In capital budgeting theory, if a company pursues an NPV positive project, the company’s stock price should increase by the present value of the sum of future cash flows (NPV) divided by the number of shares outstanding. Extending this logic, an M&A transaction should work via the same mechanism. The transaction value is the initial capital investment, the future cash flows of the target company should be the NPV, and if new shares were issued to finance the acquisition, the new shares outstanding is the divisor used to find the marginal impact on the share price. In practice, however, the actual impact on the stock price can vary significantly depending on other critical qualitative aspects of a transaction.
The above reasons are some examples of public market events, and if the market was perfectly efficient and rational, the share price ought to stay flat between announcement dates. However, looking at a company’s historical share price performance, we will observe that prices fluctuate daily due to capital flows from investors. For example, if an investor of a small company whose shares are illiquid decides to place a block sell order, the price of the stock may be driven down as his order is filled. Another driver of share prices is the recent emergence of ETFs and index funds that rebalance their holdings, which has been increasing in impact. For example, a small-cap ETF constituent that has recently experienced a massive increase in value may not qualify for inclusion within the same ETF if the constituent now trades at a mid-cap valuation. The rebalancing that follows can also have an impact on the share price. As an investment banker, it is important that we learn how to distinguish the material drivers of valuation from random noise.
Visualizing Historical Share Price Performance
There are numerous ways to display share price information, and the most appropriate method will depend on the type of story your bank’s directors will want to convey to company management. While every bank’s preferences and formatting conventions are unique, the following elements are some examples of industry best practices for visualizing stock prices.
Annotating a stock price chart with major company announcements is a simple way to visualize a “highlight reel” of the company’s most impressive price movements. Strong earnings and transformative corporate finance activity are some of the key drivers that will influence a company’s valuation. The annotations included in a stock price graph should tell a story that connects management strategy and market perception.
While a company’s share valuation may have moved significantly, this information is not very useful without comparing its relative performance to some benchmark. This benchmark may be an index, such as the S&P 500, or a group of peers operating in similar industry verticals.
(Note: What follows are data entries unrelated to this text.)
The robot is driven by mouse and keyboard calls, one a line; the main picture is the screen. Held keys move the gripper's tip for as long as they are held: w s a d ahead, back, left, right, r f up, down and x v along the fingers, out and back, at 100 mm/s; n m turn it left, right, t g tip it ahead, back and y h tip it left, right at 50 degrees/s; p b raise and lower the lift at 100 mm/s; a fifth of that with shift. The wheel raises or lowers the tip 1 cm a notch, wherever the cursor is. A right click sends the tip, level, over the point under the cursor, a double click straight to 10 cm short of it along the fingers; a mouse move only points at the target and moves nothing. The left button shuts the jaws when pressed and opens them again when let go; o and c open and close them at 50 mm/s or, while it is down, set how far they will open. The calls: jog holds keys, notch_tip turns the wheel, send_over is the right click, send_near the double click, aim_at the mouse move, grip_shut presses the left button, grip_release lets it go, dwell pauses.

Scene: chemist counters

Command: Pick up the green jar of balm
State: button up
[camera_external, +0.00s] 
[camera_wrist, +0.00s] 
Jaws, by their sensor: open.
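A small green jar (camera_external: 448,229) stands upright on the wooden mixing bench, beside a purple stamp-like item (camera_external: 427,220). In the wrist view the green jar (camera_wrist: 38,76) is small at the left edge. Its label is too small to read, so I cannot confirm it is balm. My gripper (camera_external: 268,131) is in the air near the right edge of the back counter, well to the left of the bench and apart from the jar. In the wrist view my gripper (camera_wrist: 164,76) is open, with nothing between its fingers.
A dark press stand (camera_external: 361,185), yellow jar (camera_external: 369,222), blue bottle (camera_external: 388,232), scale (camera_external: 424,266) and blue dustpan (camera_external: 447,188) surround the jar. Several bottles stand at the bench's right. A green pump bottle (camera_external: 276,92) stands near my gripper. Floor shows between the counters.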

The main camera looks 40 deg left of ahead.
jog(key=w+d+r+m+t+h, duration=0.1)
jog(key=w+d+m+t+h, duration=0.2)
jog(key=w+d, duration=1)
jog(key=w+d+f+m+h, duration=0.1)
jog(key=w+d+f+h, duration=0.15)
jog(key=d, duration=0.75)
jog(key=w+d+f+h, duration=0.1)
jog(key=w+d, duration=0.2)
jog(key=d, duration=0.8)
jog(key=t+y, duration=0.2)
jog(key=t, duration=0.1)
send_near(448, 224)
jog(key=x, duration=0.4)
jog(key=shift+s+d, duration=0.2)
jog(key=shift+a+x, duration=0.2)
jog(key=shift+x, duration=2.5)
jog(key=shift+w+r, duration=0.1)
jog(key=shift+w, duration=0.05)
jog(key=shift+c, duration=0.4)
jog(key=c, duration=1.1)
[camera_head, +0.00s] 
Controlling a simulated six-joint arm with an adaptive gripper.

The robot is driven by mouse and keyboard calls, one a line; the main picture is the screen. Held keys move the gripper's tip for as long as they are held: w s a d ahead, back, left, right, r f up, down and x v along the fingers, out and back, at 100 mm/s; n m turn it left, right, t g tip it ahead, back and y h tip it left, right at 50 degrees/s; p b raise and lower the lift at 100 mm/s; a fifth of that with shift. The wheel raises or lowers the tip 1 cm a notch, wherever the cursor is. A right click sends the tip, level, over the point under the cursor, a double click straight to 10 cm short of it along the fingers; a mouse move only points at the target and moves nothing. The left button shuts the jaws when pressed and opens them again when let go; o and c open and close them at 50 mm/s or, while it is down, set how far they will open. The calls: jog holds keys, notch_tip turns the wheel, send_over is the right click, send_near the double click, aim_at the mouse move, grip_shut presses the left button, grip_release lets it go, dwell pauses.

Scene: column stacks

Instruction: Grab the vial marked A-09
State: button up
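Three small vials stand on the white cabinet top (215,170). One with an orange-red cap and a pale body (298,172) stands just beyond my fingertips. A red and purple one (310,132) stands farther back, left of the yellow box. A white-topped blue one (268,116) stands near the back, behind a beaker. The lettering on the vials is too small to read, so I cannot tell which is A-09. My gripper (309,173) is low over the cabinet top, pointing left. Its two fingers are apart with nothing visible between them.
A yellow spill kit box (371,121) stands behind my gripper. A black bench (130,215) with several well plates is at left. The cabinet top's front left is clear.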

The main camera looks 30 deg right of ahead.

The term “indexing” refers to the practice of setting a base period’s valuation to 100 for the comparable index/peer set and visualizing the relative performance of each ticker to the base year. This is a much more useful way to visualize changes in valuation, especially for comparing these changes across benchmarks.
Other financial or operating metrics may closely track the share price, whether they are leading or lagging in nature. For example, the traditional valuation methodology of discounted cash flows may not be applicable to an early-stage SaaS company that is not producing any cash flows. However, the company’s stock price may follow in line with other operating metrics, such as subscriber growth. Overlaying these metrics with the stock price can help focus the story that investment bankers tell, which can be quite interesting, especially if we observe divergence with a historical correlation.